» Objective:
Filter the records below for the word "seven". Copy each line that holds it.

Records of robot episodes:

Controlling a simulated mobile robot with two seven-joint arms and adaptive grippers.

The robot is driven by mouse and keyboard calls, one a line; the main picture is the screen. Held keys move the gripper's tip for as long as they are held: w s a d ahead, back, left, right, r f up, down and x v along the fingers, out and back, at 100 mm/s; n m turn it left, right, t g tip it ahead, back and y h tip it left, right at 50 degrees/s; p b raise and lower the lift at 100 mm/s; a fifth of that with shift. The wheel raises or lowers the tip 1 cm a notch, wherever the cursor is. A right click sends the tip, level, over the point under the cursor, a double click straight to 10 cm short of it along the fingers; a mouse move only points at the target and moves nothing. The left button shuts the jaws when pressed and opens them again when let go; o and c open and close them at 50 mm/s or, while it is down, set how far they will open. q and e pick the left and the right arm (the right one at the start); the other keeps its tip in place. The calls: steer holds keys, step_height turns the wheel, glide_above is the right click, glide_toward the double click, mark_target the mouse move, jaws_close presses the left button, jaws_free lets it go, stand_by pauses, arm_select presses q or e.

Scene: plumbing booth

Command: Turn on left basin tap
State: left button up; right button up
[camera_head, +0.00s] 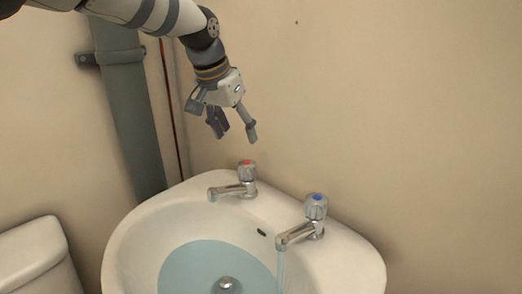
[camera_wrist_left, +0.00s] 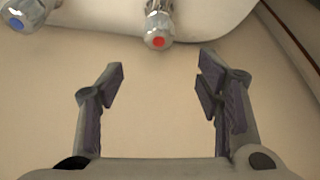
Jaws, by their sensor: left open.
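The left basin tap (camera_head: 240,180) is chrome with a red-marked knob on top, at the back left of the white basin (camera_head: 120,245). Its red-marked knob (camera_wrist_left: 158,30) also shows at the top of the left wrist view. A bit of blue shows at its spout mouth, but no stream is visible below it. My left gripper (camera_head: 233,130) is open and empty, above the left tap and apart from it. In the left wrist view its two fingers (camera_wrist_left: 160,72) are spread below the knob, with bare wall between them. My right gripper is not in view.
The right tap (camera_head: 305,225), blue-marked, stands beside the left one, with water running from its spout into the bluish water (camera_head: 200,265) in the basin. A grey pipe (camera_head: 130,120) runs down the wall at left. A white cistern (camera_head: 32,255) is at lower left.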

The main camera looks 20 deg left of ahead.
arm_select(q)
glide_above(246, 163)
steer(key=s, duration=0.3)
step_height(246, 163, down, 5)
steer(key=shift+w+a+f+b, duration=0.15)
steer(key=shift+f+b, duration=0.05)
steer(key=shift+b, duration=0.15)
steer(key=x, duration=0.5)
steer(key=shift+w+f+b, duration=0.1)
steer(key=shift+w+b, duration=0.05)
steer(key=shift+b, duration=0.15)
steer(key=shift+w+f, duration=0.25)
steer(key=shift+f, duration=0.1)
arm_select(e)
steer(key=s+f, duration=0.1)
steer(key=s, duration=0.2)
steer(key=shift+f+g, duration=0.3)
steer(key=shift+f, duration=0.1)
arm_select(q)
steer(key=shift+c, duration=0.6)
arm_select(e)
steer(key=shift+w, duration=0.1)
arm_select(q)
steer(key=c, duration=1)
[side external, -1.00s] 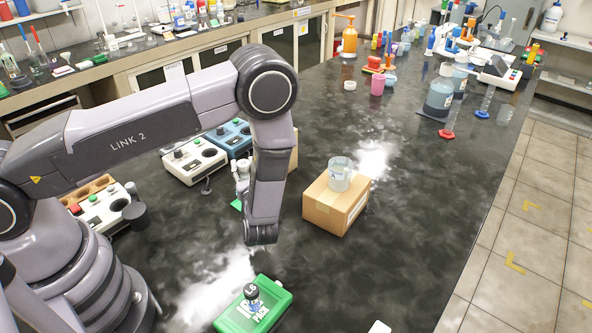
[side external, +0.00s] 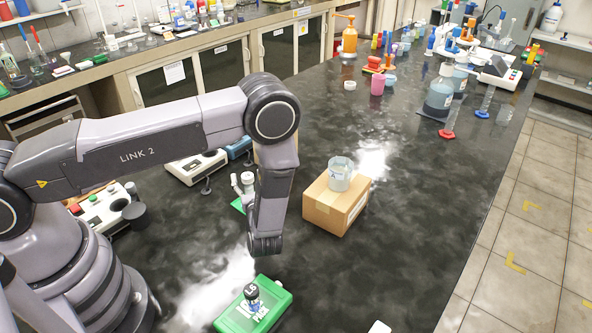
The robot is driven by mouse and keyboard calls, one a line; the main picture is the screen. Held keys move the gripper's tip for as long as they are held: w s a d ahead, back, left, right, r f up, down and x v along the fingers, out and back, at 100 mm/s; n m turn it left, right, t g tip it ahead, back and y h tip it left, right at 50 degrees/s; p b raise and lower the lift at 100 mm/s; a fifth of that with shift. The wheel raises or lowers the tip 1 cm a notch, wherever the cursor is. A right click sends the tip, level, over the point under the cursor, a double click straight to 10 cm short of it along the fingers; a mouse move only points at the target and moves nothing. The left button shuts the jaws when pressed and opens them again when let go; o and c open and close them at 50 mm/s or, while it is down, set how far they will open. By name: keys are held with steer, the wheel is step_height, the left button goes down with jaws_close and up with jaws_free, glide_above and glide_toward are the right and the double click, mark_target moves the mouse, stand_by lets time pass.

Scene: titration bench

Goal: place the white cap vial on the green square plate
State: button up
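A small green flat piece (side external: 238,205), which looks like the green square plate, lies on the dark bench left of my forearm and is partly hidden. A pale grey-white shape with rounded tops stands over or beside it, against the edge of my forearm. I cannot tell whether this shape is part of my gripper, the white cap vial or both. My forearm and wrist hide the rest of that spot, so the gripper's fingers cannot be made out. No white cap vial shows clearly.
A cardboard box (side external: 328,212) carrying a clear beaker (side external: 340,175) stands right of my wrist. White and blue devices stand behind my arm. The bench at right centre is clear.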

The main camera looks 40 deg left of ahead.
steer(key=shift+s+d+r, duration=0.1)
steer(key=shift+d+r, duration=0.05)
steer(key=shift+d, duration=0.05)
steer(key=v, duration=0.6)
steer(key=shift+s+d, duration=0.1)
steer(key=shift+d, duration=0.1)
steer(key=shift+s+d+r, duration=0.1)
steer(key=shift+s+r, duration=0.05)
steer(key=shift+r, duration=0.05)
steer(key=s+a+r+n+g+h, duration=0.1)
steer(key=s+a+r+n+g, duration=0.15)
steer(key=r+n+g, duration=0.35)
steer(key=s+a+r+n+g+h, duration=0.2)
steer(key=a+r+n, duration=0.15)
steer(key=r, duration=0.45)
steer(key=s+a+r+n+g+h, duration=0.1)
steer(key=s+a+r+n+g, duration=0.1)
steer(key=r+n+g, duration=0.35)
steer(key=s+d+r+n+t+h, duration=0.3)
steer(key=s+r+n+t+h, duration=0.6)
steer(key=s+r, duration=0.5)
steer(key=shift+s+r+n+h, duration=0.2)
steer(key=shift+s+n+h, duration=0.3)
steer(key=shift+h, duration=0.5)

* * *

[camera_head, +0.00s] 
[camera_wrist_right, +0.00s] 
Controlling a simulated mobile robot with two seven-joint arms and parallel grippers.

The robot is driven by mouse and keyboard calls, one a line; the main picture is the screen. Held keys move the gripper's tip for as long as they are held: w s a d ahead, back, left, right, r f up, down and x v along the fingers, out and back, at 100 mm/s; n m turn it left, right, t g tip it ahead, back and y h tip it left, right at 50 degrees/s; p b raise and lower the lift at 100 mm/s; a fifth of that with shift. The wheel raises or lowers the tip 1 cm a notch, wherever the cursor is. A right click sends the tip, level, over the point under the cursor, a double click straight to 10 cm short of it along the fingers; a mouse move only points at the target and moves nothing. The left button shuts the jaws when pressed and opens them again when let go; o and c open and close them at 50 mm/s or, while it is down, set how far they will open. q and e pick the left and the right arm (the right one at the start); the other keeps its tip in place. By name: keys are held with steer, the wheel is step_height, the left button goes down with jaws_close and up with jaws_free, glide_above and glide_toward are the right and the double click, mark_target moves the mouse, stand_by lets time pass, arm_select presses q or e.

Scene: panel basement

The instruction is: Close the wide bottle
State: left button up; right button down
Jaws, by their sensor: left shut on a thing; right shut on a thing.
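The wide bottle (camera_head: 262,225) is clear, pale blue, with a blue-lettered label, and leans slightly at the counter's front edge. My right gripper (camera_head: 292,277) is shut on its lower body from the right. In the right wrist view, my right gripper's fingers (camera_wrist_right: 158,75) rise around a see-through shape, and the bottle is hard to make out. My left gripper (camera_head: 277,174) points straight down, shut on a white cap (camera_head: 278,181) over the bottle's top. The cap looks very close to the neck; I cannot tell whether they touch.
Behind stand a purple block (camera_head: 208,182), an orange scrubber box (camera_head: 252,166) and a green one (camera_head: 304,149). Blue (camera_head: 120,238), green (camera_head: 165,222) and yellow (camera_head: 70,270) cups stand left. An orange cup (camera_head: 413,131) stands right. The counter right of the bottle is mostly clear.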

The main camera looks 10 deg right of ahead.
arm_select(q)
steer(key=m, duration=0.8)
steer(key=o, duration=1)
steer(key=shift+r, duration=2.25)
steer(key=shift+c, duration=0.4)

* * *

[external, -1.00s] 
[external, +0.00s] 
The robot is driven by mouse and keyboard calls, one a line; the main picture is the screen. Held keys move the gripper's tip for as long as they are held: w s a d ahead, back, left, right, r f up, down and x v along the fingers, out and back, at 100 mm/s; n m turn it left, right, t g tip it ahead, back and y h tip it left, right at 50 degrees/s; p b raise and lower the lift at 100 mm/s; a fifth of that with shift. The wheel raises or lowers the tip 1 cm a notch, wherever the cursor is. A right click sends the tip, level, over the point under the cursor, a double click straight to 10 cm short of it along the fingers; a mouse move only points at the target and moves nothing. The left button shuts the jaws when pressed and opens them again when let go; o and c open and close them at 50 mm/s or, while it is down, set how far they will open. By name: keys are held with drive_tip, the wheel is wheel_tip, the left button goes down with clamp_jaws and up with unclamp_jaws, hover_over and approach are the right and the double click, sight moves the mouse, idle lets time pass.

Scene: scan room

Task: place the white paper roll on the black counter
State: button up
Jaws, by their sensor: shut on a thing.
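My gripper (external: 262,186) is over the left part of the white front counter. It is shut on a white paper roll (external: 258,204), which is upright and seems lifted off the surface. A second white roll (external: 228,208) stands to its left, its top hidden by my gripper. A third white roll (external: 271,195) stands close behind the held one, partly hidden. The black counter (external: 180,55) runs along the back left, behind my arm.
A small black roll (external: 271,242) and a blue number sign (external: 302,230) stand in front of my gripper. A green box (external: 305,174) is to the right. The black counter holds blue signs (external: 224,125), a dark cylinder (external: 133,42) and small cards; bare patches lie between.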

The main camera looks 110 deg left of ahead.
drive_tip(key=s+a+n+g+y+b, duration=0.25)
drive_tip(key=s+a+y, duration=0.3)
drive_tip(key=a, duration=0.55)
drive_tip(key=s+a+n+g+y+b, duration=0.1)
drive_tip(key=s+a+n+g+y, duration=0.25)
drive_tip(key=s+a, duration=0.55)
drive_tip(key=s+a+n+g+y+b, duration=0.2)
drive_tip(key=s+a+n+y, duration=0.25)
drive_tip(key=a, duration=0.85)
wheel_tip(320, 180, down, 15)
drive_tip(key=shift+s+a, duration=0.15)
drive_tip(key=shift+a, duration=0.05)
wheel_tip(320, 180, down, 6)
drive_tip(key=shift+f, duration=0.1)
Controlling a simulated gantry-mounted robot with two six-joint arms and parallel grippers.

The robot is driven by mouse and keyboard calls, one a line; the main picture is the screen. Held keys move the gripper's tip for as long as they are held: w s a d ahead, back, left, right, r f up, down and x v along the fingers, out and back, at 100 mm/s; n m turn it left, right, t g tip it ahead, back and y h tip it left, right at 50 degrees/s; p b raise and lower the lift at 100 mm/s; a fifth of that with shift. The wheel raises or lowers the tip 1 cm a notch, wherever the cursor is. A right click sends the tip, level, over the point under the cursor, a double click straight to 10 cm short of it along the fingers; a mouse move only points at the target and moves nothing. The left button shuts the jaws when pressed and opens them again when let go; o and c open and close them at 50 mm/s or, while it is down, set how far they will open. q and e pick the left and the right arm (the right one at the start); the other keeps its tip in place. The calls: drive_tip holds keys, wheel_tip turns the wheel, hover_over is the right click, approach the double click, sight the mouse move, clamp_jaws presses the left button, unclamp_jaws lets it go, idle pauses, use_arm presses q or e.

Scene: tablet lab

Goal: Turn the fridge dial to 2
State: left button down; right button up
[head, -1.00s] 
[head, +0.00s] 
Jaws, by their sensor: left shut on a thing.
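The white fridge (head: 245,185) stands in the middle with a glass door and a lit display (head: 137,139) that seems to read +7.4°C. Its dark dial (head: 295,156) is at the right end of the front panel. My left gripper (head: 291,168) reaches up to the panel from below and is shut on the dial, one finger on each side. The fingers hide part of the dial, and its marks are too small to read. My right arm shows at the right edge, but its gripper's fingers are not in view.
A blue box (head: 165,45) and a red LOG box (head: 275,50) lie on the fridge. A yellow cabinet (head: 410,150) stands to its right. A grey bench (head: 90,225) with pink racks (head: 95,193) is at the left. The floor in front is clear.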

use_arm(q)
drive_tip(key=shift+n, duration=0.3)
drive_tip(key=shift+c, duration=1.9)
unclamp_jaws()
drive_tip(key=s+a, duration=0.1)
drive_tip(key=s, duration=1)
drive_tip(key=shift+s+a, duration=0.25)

» Exercise answer:
Controlling a simulated mobile robot with two seven-joint arms and adaptive grippers.
Controlling a simulated mobile robot with two seven-joint arms and parallel grippers.

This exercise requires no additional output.